The play centers around the mother, Violet Weston. This role has been described as a new "great role" along the lines of Martha in Whose Afraid of Virginia Woolf, or Blanche in Streetcar Named Desire. This role is like any great diva role you can think of, magnified to cartoonish proportions. She's a monster. If you like dragons, Tasmanian Devils, or the human embodiment of Hurricane Katrina, this is the play for you.

So I had high expectations, very high, and so it should have been no surprise that I absolutely loathed the play. I cannot remember having a more unpleasant experience in the theater, or my expectations so dashed. I was absolutely astounded at how the people around me were laughing at the production, which I found professional and glossy, sure, but the script left me absolutely cold. And so unfunny (one line--the mother berating the daughter for dressing in a pantsuit toa funeral: "you look a magicians assistant"--and the audience guffawed. Huh? Sitcom humor at best!!)

The characters were insufferable, and the play offered no redemption at all and not single likable character (really, I will not be moved from this point--the characters were really quite literally hopeless, with the possible exception of the Native American maid Johnna, the nephew Little Charles and his cousin/sister/lover Ivy). I suppose I was expecting (from reviews) a combination of Caroline, or Change (a Tony Kushner musical that I loved) and Six Feet Under: that is, dysfunction made meaningful, but what it was instead was some bad post-modern Tennessee Williams (or Faulkner) with possibly one decent brooding theme ("I've got the Plains. . . ") of how we've raped the (Mother) land and must find our way back (thus the final, forced, Pieta image).

If you're going to New York, don't see this, see Spring Awakening.

Yes, Master

Over the past few years when someone has asked me for a book recommendation I usually recommend two Irish writers and two Brits. The latter are Alan Hollinghurst--his best book is The Swimming Pool Library, and Ian MacEwan, most recently famous for Atonement (although Chesil Beach is a gorgeous novella). On the Irish side, its Jamie O'Neall (At Swim Two Boys) and, most eminent of all of these, Colm Toibin.

His book called The Master, about Henry James is a masterpiece. Written in the style of Henry James which makes it once challenging and rewarding it is original, insightful, and at least emotionally accurate, based on everything I've read about James. He paints a portrait of the artist equal parts repressed and brilliant.
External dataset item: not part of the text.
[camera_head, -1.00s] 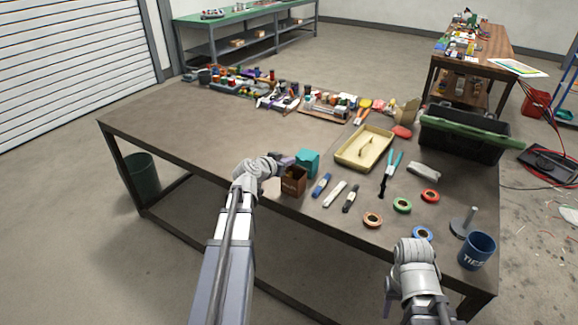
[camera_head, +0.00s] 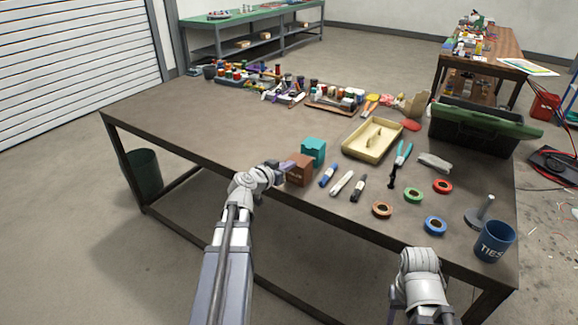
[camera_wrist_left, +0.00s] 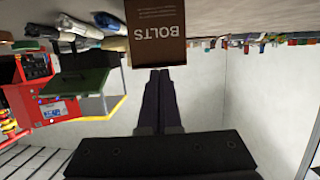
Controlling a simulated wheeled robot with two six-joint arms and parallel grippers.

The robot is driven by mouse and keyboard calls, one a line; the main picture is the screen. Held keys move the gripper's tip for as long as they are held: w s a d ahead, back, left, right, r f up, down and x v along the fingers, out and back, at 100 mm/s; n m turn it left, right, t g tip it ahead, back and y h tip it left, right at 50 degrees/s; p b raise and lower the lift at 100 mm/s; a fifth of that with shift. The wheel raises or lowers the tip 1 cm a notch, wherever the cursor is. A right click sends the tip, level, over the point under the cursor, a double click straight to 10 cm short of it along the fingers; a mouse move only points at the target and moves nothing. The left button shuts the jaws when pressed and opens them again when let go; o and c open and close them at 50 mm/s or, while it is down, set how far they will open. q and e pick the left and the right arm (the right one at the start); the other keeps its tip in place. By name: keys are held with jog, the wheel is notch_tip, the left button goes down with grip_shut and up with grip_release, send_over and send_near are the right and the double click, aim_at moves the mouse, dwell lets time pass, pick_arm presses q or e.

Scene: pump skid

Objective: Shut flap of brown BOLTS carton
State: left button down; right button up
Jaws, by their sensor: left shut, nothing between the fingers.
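The brown BOLTS carton (camera_head: 299,170) stands near the table's front edge, left of the blue marker. Its top looks covered in brown, with no dark opening showing. In the left wrist view, its lettered face (camera_wrist_left: 158,30) fills the top middle. My left gripper (camera_head: 288,165) is at the carton's upper left side. Its fingers are together and empty, with tips (camera_wrist_left: 162,72) at or very near the carton's edge; I cannot tell whether they touch. My right gripper (camera_head: 394,306) is low in front of the table, its fingers mostly hidden.
A teal carton (camera_head: 314,150) stands close behind the brown one. Markers, tape rolls and a cream tray (camera_head: 372,140) lie to the right. A blue TIES cup (camera_head: 494,241) stands at the right front corner. The table's left part (camera_head: 190,130) is clear.

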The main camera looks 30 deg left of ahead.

I've just finished his short story collection called Mothers and Sons. It is stylistically nothing like The Master, meaning that the diction is not elevated in any way; but it is like The Master in that Toibin has a way of getting to the soulful depths of his characters, and he does favor the shadow side of his characters: that which cannot be said interests him most. The title is intriguing, and I wondered if the conceit of stories about mothers and sons could sustain a collection. Indeed, it seemed almost accidental that each story happened to have a mother and happened to have a son. My guess is that he didn't set out to write a book about mothers and sons, but that he suddenly realized: oh my, look at that, a unifying motif.

I savored every story, especially the novella called The Long Winter which is the only story not set at least partially in Ireland, but rather in Spain. It's the wrenching tale of a young man whose mother disappears into the snowy fields one day. She has gone in search of alcohol, her family having staged a rather hasty intervention. Months pass before the snow melts and proper search for the body can begin. In the meantime the protagonist absorbs hard lessons about loss and longing. This sounds so sad, I know, but in each of these stories there is a strong and subtle feeling of reconciliation with the way things are, and--even in the story of the mother dealing with the shame of her son the priest who is about to be de-frocked--there is hope.